Updated AeT test

  • Creator
    Topic
  • #51948
    AshRick
    Participant

    Did this back in December. Held 146 avg HR. Avg pace was 10:28. Slight positive Pa:Hr at that time, and the run felt super easy.

    Today, same avg HR. Avg pace was 9:19. Negative Pa:Hr. The run felt harder, probably because it was faster and I’m carrying a bit of fatigue in my legs. It’s surprising how such a tiny amount of grade can make a material difference in pace. Slight uphill going out; downhill coming back.

    Test is mile 1.50 to 7.50.

    http://tpks.ws/DRFL2ASFHRQPFTI4FEYTRMETSU

    I think this is progress!

  • Participant
    russes011 on #51962

    That’s actually an amazing result for 3 months of work. Congrats!

    Just curious: what’s your MAF HR?

    Participant
    AshRick on #51967

    MAF is 180 minus age, plus adjust up for a couple years of training with no injury/illness…?

    I’m 61 this year, so 125 or so? I can kinda run at that HR, but it’s truly shuffling.

    My HR at the low end of the effort level (Z1) is about 135; I’ve done some 3.5 – 4 hour days in that range.

    Key development — when I did the first AeT test and realized that my Z1 should be that low, I couldn’t hardly believe it and could barely run that slow. I was skeptical that I could ever have a running HR that low.

    Now 135 HR is a good steady pace, and picking up to 145 is “working.” Still aerobic, but definitely working. Could not do an ultra that hard.

    So, by slowing down and doing the miles, I got faster at all HR levels.

    I mostly run flats now around 135. Go on long uphills at 145 or so (hiking or running).

    15 years ago I did entire Ironman bike and run at 145-148 (10+ hours). That would kill me now!

    Participant
    AshRick on #52039

    Steve’s question about MAF got me thinking. Yesterday I had a 2-hour Z1 run scheduled. Moderate terrain — about 900ft of vert. I decided to see how low I could keep HR while still running, not shuffling.

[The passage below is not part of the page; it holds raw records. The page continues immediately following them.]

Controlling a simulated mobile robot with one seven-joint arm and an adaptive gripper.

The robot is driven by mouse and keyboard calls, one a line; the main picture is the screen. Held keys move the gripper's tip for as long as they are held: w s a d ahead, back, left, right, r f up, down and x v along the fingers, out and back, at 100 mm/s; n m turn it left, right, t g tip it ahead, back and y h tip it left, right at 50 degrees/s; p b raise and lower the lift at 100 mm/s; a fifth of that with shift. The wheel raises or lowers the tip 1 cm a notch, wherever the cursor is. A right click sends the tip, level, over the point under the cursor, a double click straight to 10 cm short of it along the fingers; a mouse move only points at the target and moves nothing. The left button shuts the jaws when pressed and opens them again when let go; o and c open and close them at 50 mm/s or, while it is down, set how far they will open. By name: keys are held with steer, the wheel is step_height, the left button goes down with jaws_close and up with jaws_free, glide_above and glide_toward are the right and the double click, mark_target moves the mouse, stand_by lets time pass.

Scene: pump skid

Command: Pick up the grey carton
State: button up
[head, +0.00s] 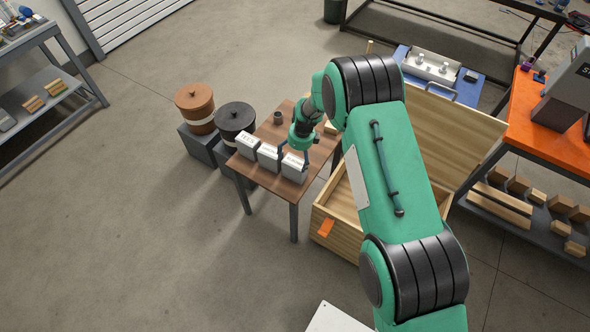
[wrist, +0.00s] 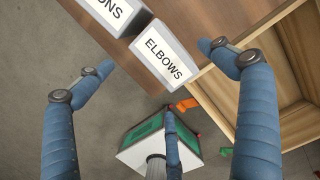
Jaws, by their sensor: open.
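Three light grey cartons with white labelled faces stand in a row on the brown table (head: 246,171): a left one (head: 247,144), a middle one (head: 268,156) and a right one (head: 294,168). In the wrist view, the carton marked ELBOWS (wrist: 163,57) lies between my spread blue fingers, and a second carton (wrist: 100,17), its label ending in "ONS", is partly cut off. My gripper (head: 294,151) is open and empty, above the right end of the row. It also shows in the wrist view (wrist: 155,72). I cannot tell whether any finger touches the ELBOWS carton.
An open wooden crate (head: 330,226) with an orange tag stands right of the table. A small dark cup (head: 277,118) is at the table's back. A brown drum (head: 196,108) and a black drum (head: 236,122) stand left. The floor in front is mostly clear.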

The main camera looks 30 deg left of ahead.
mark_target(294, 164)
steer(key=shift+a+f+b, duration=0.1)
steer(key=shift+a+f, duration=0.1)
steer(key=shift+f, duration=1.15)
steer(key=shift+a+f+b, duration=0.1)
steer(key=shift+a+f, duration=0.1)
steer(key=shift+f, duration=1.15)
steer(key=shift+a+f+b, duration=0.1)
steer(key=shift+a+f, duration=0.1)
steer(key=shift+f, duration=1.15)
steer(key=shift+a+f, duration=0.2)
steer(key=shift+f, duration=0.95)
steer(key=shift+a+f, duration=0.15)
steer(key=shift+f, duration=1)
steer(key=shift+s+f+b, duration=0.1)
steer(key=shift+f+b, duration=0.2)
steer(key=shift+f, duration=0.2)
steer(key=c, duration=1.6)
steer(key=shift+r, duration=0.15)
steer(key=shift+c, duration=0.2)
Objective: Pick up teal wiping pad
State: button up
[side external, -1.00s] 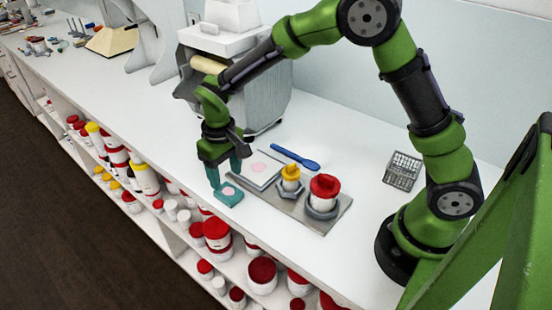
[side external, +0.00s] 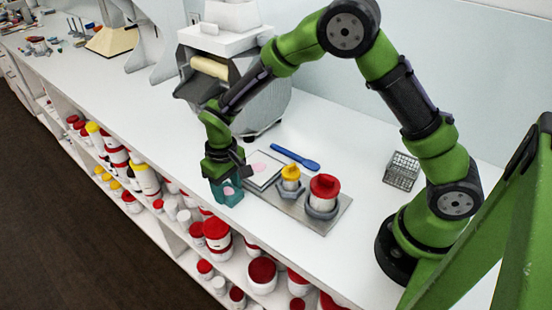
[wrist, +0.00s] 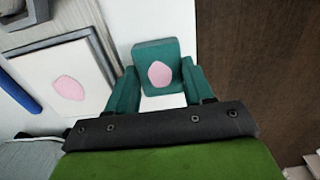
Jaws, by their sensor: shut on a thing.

    Turns out … I do have a 125HR pace. I just needed to start slow. HR lifted to 133-34 on the small hills. Avg HR for the full two-hour run: 126.

    I wouldn’t have thought that possible, but there it is. It’s really good to know I have that gear. Will come in handy at Leadville.

    Oh, BTW…I got into Leadville!

    Moderator
    Shashi on #52056

    AshRick – kudos to you for the improvement in pace and AeT. Looks like a good AeT test outdoors. For the next AeT test, you can target a higher HR of 150 and see how it impacts Pa:Hr.

    I got into Leadville!

    That’s amazing! Wish you the best with your training!

    Participant
    russes011 on #52057

    Yes congrats on Leadville!

    Yeah, HR is interesting. I feel like there is a psychological component to keeping one’s HR low while running at low intensities. Relaxation (mind and body) and breath control probably helps lower the heart rate and keep it low. Not sure about all this but I do know that just thinking about exercise, even before your first step, causes adrenaline to increase, which primes you for action by increasing your heart rate. Also I bet just seeing a hill in the distance may give you a shot of adrenaline even before you get there.

    Keymaster
    Scott Semple on #53516

    I do know that just thinking about exercise, even before your first step, causes adrenaline to increase, which primes you for action by increasing your heart rate. Also I bet just seeing a hill in the distance may give you a shot of adrenaline even before you get there.

    This is not universal, so I would hesitate to generalize or assume it’s a permanent response.

    WRT MAF HR, once you’ve properly tested your AeT, you can ignore MAF.